WHAT TO DO: Return each line containing "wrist".

◇ ◇ ◇ ◇ ◇

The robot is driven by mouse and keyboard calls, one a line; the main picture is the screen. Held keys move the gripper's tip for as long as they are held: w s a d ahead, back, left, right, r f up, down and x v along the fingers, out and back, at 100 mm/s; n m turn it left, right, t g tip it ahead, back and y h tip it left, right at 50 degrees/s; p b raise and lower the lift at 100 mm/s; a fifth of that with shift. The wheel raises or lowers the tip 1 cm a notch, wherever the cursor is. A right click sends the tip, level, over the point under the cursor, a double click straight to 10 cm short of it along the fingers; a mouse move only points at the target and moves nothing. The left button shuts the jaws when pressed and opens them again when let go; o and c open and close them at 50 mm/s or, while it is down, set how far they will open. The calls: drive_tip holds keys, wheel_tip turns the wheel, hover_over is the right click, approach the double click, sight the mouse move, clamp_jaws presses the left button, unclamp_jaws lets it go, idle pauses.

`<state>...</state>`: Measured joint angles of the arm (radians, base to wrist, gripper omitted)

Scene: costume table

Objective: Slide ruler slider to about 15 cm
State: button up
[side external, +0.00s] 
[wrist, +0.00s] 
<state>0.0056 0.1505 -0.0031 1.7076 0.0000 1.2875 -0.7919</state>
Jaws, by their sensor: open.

◇ ◇ ◇ ◇ ◇

RESULT:
`<state>...</state>`: Measured joint angles of the arm (radians, base to wrist, gripper omitted)
[wrist, +0.00s] 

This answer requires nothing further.